A scaled-back version of H.B. 4412 that passed in the lame duck session late last year allows Tax Tribunal members to earn outside income, addressing concerns over attracting qualified applicants for the positions.
However, a previous version of the bill also would have addressed the type of appointees, continuing education and conflicts of interest. Papineau said the bill that passed — now Public Act 438 — was scaled back at the request of the Snyder administration. Gov. Gretchen Whitmer will be able to make appointments for all five Tax Tribunal positions during her first term.
Papineau at the Michigan Chamber said efforts will continue this year to block the proposed dark store bills. However, the issue has bipartisan support in both chambers with dozens of new legislators and committee chairs.
In 2016, similar legislation passed the House 97-11 but was blocked in the Senate. A bill introduced in 2017 in the Senate also stalled.

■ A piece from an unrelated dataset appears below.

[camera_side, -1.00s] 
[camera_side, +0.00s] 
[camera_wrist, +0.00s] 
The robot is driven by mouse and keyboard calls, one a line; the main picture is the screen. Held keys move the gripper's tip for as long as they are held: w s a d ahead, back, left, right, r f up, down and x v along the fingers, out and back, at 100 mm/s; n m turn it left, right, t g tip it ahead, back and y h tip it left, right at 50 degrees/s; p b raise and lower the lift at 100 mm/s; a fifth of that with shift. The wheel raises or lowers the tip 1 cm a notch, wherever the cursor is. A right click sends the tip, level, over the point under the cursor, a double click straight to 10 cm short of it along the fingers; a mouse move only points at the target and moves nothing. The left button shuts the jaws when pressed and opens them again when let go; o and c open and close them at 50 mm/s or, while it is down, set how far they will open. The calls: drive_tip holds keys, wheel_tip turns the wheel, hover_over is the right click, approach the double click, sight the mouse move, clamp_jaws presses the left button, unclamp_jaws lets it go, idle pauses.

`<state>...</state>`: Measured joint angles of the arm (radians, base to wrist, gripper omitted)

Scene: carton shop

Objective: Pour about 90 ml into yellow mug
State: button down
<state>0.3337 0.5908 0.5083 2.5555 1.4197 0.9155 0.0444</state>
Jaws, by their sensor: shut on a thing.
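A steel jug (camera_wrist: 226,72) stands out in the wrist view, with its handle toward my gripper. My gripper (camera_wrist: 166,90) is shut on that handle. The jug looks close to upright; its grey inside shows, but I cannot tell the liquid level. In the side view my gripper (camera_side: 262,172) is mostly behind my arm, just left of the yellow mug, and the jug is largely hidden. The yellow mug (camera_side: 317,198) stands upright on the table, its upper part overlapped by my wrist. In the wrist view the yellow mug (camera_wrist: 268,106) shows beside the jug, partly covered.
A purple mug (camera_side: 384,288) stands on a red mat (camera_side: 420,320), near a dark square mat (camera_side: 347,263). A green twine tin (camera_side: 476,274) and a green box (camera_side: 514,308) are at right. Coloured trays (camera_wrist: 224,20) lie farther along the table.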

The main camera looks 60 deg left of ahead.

Hackbarth said certainty over the Escanaba case could give the bills more momentum this session.
“There is some energy and desire from the bill sponsors to really attack this issue this year,” Hackbarth said. “We’re more heavily engaged in this legislation than we have been the past two years.”
Brixie says she’s “very optimistic” about the bills.
“This is a bipartisan effort that really isn’t a partisan issue,” she said. “It’s a tax policy issue of fixing a wrong that’s out there and making sure we create a level playing field for all businesses.”